## [WORK TO DO]
Retype the tail of the data exactly, starting at the line containing "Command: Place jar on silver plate" and stopping at the last line.

_ _ _ _ _

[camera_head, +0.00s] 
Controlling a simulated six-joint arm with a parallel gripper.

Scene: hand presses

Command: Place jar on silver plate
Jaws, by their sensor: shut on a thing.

_ _ _ _ _

## [EXPECTED ANSWER]
Command: Place jar on silver plate
Jaws, by their sensor: shut on a thing.

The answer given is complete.